'''

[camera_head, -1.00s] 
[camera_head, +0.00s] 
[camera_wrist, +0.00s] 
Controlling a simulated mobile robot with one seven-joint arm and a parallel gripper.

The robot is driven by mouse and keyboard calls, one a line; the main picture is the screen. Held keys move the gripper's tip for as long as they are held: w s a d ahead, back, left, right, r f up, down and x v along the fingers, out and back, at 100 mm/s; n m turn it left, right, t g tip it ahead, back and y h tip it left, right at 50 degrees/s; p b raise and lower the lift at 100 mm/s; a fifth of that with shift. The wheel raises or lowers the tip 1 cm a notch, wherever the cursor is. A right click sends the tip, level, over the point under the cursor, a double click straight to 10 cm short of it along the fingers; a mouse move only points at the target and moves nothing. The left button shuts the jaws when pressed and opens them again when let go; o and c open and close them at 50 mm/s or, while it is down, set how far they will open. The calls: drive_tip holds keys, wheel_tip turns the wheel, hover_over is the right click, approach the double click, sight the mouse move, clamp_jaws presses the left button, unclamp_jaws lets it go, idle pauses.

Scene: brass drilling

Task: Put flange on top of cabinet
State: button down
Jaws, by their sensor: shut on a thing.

'''

Restate the whole listing exactly.

> _RESULT FOR THIS EXERCISE_
[camera_head, -1.00s] 
[camera_head, +0.00s] 
[camera_wrist, +0.00s] 
Controlling a simulated mobile robot with one seven-joint arm and a parallel gripper.

The robot is driven by mouse and keyboard calls, one a line; the main picture is the screen. Held keys move the gripper's tip for as long as they are held: w s a d ahead, back, left, right, r f up, down and x v along the fingers, out and back, at 100 mm/s; n m turn it left, right, t g tip it ahead, back and y h tip it left, right at 50 degrees/s; p b raise and lower the lift at 100 mm/s; a fifth of that with shift. The wheel raises or lowers the tip 1 cm a notch, wherever the cursor is. A right click sends the tip, level, over the point under the cursor, a double click straight to 10 cm short of it along the fingers; a mouse move only points at the target and moves nothing. The left button shuts the jaws when pressed and opens them again when let go; o and c open and close them at 50 mm/s or, while it is down, set how far they will open. The calls: drive_tip holds keys, wheel_tip turns the wheel, hover_over is the right click, approach the double click, sight the mouse move, clamp_jaws presses the left button, unclamp_jaws lets it go, idle pauses.

Scene: brass drilling

Task: Put flange on top of cabinet
State: button down
Jaws, by their sensor: shut on a thing.

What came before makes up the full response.